## SUPPLIED MATERIAL
※

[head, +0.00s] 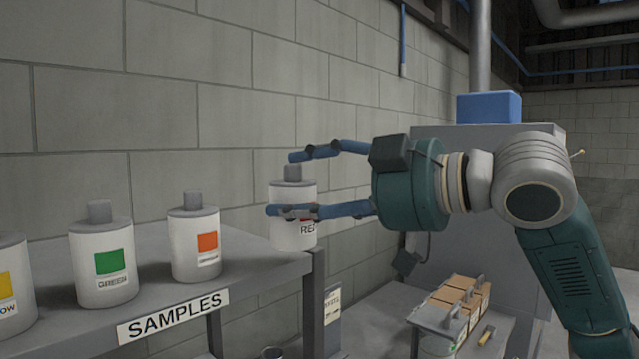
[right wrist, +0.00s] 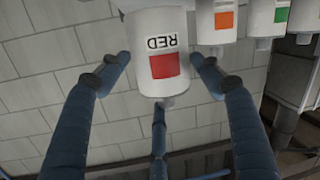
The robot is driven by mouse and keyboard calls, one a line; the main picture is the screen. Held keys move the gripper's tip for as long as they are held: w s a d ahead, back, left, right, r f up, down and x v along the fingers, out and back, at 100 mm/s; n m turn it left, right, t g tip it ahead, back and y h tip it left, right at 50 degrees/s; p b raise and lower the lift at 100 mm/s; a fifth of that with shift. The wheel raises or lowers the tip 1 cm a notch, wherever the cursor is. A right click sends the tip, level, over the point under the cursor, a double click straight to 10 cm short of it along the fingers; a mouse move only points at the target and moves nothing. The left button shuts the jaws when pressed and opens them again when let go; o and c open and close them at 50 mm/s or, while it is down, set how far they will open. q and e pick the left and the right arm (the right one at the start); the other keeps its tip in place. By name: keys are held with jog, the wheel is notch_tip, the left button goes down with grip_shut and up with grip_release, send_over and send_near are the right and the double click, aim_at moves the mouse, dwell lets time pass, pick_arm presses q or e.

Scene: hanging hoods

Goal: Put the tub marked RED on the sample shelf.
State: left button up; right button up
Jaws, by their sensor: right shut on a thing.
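The white tub marked RED (head: 292,198), with a grey cap and a red square, is upright at the right end of the sample shelf (head: 240,268). My right gripper (head: 281,184) comes from the right and is shut on this tub, one finger by the cap and one across the front, partly hiding the label. In the right wrist view the tub (right wrist: 146,35) appears upside down between the blue fingers, its red square clear. Its base is at the shelf's end; I cannot tell whether it rests on the top or hangs just above. My left gripper is out of view.
An orange-marked tub (head: 195,240), a green-marked tub (head: 102,260) and a yellow-marked tub (head: 10,285) stand in a row to the left. A block wall is behind. A low bench with several boxes (head: 460,295) is at lower right.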

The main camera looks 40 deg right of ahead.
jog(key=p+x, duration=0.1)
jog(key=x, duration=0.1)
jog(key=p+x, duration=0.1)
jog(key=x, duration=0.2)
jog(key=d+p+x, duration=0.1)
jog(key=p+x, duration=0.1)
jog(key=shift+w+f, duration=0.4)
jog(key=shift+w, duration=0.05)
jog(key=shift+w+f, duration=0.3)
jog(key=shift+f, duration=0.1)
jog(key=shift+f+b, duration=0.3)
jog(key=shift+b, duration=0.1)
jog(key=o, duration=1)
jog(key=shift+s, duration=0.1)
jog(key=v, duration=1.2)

※

## GIVEN TASK
Your task is to repeat the material above exactly, without its pictures.

## ANSWER BELOW
[head, +0.00s] 
[right wrist, +0.00s] 
The robot is driven by mouse and keyboard calls, one a line; the main picture is the screen. Held keys move the gripper's tip for as long as they are held: w s a d ahead, back, left, right, r f up, down and x v along the fingers, out and back, at 100 mm/s; n m turn it left, right, t g tip it ahead, back and y h tip it left, right at 50 degrees/s; p b raise and lower the lift at 100 mm/s; a fifth of that with shift. The wheel raises or lowers the tip 1 cm a notch, wherever the cursor is. A right click sends the tip, level, over the point under the cursor, a double click straight to 10 cm short of it along the fingers; a mouse move only points at the target and moves nothing. The left button shuts the jaws when pressed and opens them again when let go; o and c open and close them at 50 mm/s or, while it is down, set how far they will open. q and e pick the left and the right arm (the right one at the start); the other keeps its tip in place. By name: keys are held with jog, the wheel is notch_tip, the left button goes down with grip_shut and up with grip_release, send_over and send_near are the right and the double click, aim_at moves the mouse, dwell lets time pass, pick_arm presses q or e.

Scene: hanging hoods

Goal: Put the tub marked RED on the sample shelf.
State: left button up; right button up
Jaws, by their sensor: right shut on a thing.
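The white tub marked RED (head: 292,198), with a grey cap and a red square, is upright at the right end of the sample shelf (head: 240,268). My right gripper (head: 281,184) comes from the right and is shut on this tub, one finger by the cap and one across the front, partly hiding the label. In the right wrist view the tub (right wrist: 146,35) appears upside down between the blue fingers, its red square clear. Its base is at the shelf's end; I cannot tell whether it rests on the top or hangs just above. My left gripper is out of view.
An orange-marked tub (head: 195,240), a green-marked tub (head: 102,260) and a yellow-marked tub (head: 10,285) stand in a row to the left. A block wall is behind. A low bench with several boxes (head: 460,295) is at lower right.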

The main camera looks 40 deg right of ahead.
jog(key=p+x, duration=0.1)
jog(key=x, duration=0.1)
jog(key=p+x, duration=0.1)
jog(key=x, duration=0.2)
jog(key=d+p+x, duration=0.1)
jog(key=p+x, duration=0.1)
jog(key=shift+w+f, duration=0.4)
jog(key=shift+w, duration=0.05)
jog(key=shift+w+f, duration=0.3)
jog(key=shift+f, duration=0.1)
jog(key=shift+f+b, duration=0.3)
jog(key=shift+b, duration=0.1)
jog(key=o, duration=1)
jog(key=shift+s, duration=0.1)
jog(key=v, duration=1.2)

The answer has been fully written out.